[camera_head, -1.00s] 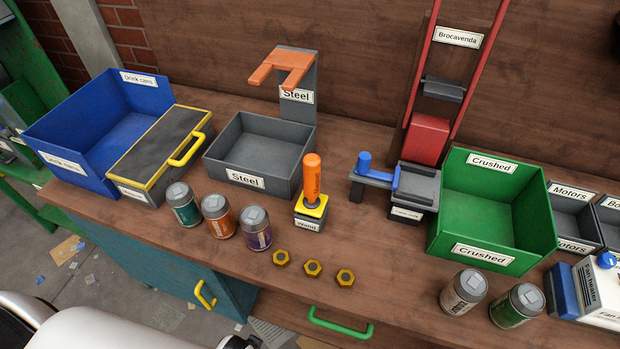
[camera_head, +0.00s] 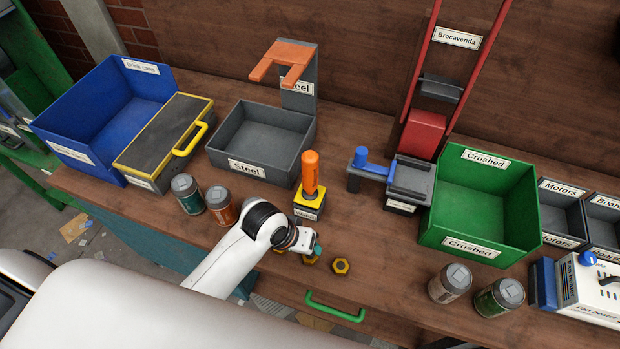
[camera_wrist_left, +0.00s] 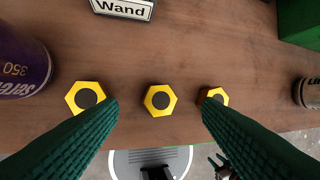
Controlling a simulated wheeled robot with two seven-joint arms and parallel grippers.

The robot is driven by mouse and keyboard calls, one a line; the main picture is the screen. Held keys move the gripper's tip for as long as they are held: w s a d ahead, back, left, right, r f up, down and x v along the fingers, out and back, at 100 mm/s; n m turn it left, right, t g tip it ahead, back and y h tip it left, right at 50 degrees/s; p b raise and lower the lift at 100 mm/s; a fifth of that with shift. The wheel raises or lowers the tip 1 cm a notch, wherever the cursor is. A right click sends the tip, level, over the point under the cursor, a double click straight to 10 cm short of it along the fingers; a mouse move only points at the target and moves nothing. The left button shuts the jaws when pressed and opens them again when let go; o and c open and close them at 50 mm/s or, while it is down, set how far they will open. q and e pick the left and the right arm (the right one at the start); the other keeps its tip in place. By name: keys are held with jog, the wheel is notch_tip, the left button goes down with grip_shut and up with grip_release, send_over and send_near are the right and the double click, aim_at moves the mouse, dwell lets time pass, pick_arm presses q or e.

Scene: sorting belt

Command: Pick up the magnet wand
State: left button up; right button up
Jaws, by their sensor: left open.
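The magnet wand (camera_head: 310,172) has an orange handle and stands upright in a small yellow-topped stand (camera_head: 308,212) labelled Wand. The stand's label (camera_wrist_left: 124,8) shows at the top edge of the left wrist view; the wand is outside that view. My left gripper (camera_wrist_left: 158,103) is open and empty, its two dark green fingers spread above the row of yellow hex nuts (camera_wrist_left: 160,99). In the head view the gripper (camera_head: 310,248) is in front of the stand, apart from the wand, and mostly hidden by my wrist.
Drink cans (camera_head: 221,206) stand left of the wand; a purple one (camera_wrist_left: 22,70) is hidden by my arm in the head view. A grey Steel bin (camera_head: 250,170) is behind left. A blue-handled press (camera_head: 372,170) and green Crushed bin (camera_head: 472,240) are right.

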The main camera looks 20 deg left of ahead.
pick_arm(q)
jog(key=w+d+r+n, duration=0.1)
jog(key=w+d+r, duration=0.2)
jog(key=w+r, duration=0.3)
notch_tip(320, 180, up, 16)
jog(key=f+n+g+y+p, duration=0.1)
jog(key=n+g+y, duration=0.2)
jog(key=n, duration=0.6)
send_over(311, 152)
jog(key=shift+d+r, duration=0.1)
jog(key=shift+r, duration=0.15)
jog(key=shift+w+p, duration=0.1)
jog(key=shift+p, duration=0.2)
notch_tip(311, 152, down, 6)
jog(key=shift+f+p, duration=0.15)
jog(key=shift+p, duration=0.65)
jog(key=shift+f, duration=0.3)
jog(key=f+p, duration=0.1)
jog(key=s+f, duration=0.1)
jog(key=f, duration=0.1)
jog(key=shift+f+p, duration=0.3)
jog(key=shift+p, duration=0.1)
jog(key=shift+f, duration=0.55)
------------------------------------------------------------
## Goal of the exercise
Repeat the listing above from its first line through the line that contains "Controlling a simulated", both included, and nothing more. Drop the pictures.

## Exercise result
[camera_head, -1.00s] 
[camera_head, +0.00s] 
[camera_wrist_left, +0.00s] 
Controlling a simulated wheeled robot with two seven-joint arms and parallel grippers.

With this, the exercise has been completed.